Immigrants from El Salvador have been hit especially hard by the Trump administration’s harsh immigration policies. Advocacy group Human Rights Watch (HRW) released a 117-page report on February 5 that details the extreme risks faced by Salvadorans sent back to their home country.

The report, “Deported to Danger: United States Deportation Policies Expose Salvadorans to Death and Abuse,” notes that at least 138 Salvadorans have been murdered after being deported from the United States since 2013, and more than 70 have been “beaten, sexually assaulted, extorted or tortured,” according to HRW’s summary of the report. Perpetrators of the abuse, according to the summary, “include gangs, former intimate partners and Salvadoran police or security personnel.”

From the report:

In many of these more than 200 cases, we found a clear link between the killing or harm to the deportee upon return and the reasons they had fled El Salvador in the first place.

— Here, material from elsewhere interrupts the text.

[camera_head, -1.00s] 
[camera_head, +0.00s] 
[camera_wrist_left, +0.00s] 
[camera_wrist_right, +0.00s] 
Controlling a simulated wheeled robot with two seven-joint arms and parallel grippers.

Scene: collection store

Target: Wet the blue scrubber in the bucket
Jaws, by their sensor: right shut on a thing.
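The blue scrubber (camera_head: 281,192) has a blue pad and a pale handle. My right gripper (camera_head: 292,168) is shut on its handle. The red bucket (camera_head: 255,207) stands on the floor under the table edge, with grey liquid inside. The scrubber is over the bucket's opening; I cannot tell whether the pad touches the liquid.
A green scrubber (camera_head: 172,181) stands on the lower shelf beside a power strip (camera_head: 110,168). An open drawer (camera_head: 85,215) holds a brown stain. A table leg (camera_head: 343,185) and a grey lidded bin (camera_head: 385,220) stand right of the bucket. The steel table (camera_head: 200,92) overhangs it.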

In other cases, we lacked sufficient evidence to establish such a link. Even the latter cases, however, show the risks to which Salvadorans can be exposed upon return and the importance of U.S. authorities giving them a meaningful opportunity to explain why they need protection before they are deported

[…]

Deportees also include former long-term U.S. residents, who with their families are singled out as easy and lucrative targets for extortion or abuse. Former long-term residents of the U.S. who are deported may also readily run afoul of the many unspoken rules Salvadorans must follow in their daily lives in order to avoid being harmed.  

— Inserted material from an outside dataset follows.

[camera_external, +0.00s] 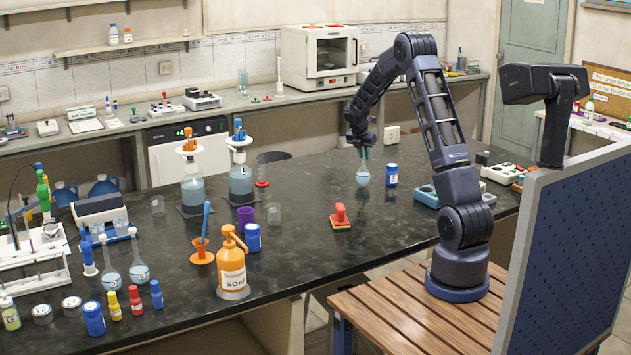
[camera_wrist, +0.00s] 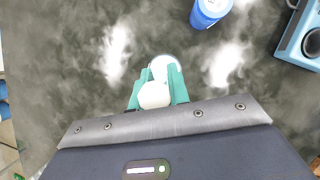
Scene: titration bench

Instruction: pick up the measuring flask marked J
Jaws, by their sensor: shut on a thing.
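A clear measuring flask (camera_external: 363,176) with a round, pale-blue bulb is below my gripper (camera_external: 364,153) in the external view, over the far right of the black bench. My gripper is shut on the flask's neck. In the wrist view the green fingers of my gripper (camera_wrist: 159,92) stand on both sides of the flask's white top (camera_wrist: 154,96), and part of its bulb (camera_wrist: 166,66) shows beyond. The flask looks upright. No letter on it can be read. I cannot tell whether its base touches the bench.
A blue-and-white jar (camera_external: 391,175) stands close right of the flask. A blue holder (camera_external: 426,197) lies further right. Two more round flasks (camera_external: 111,277) (camera_external: 139,271) stand at the left. The bench around the held flask is mostly clear.

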NBC News spoke to Alison Leal Parker, HRW’s managing director of the U.S. Program and the report’s co-author, about the Trump administration’s long-term immigration strategy. “This has been a brick-by-brick erection of a legal wall by the Trump administration in an attempt to effectively end asylum in the U.S.,” she said. “Salvadorans are by no means the only nationality, but they are one of the populations that will suffer greatly from this.”

The U.S. continues to deny asylum to Salvadorans, despite the fact that asylum applications from El Salvador “increased from about 5,600 to over 60,000 from 2012 to 2017, a growth of nearly 1,000 percent,” NBC reports. 

U.S. authorities have knowingly put Salvadorans in harm’s way by sending them to face murder and attacks on their safety,” Parker writes in the report’s summary. “Salvadorans are facing murder, rape and other violence after deportation in shockingly high numbers, while the US government narrows Salvadorans’ access to asylum and turns a blind eye to the deadly results of its callous policies.”